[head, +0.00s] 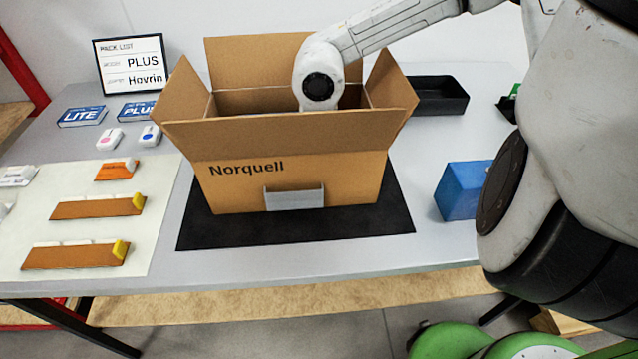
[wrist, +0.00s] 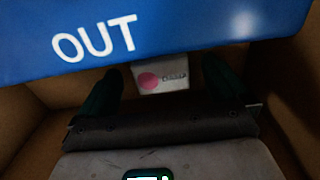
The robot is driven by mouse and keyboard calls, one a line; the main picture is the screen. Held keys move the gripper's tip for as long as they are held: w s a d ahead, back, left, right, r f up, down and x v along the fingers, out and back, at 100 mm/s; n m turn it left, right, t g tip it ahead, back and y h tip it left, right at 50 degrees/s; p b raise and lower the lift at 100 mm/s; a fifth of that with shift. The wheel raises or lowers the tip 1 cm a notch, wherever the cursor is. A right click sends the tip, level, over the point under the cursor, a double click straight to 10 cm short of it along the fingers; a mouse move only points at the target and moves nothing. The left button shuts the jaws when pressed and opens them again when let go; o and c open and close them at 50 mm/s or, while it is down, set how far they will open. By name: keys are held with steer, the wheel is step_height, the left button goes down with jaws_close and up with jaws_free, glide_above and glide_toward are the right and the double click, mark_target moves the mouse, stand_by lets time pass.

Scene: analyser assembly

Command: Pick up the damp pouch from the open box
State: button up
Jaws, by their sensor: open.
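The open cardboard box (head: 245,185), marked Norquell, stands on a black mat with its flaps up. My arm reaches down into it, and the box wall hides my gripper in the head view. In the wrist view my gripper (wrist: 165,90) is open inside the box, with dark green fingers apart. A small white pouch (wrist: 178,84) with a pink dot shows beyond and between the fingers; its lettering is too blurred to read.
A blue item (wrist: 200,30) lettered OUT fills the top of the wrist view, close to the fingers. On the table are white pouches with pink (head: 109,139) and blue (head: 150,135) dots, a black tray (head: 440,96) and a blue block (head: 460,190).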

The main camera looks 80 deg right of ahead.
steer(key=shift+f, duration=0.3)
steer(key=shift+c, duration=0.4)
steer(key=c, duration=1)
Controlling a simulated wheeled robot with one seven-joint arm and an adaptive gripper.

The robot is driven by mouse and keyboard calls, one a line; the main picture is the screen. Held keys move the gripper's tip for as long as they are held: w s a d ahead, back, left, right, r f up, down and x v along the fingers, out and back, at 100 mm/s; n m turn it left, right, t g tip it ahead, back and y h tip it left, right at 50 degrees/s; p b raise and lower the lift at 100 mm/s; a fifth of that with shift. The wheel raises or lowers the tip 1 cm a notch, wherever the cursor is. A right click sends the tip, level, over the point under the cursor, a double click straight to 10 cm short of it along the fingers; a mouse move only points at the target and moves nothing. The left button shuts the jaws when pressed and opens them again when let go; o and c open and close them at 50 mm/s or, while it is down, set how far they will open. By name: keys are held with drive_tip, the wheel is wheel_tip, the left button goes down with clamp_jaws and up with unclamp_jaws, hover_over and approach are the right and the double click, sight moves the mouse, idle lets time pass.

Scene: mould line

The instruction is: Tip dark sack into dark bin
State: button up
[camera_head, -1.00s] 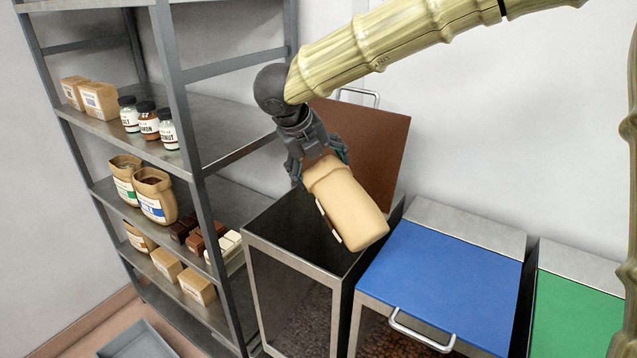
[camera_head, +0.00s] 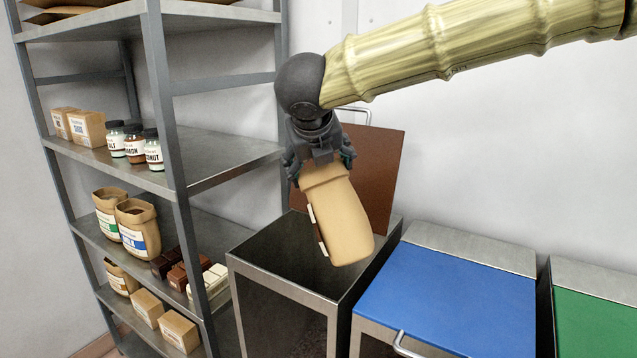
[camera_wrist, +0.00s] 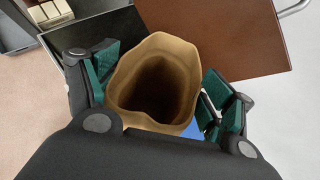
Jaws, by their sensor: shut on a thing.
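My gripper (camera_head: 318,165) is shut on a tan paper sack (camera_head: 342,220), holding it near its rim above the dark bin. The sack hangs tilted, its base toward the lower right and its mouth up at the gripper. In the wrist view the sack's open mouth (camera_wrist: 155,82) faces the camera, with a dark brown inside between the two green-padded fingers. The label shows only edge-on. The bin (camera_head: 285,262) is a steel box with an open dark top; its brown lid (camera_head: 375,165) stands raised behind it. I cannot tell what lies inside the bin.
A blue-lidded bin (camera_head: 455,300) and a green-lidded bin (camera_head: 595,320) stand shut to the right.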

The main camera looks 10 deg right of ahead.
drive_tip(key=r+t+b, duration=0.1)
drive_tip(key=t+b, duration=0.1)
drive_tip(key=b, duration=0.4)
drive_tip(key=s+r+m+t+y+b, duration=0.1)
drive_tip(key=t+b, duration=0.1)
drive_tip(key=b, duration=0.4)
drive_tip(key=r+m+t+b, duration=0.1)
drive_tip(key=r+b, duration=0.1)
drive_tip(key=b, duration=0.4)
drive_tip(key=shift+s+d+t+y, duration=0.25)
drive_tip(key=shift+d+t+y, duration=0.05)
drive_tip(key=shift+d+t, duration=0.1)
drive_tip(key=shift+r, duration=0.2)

____

Short task
Go through the material and copy out every line with "Scene" in it.

Solution to this task
Scene: analyser assembly
Scene: mould line

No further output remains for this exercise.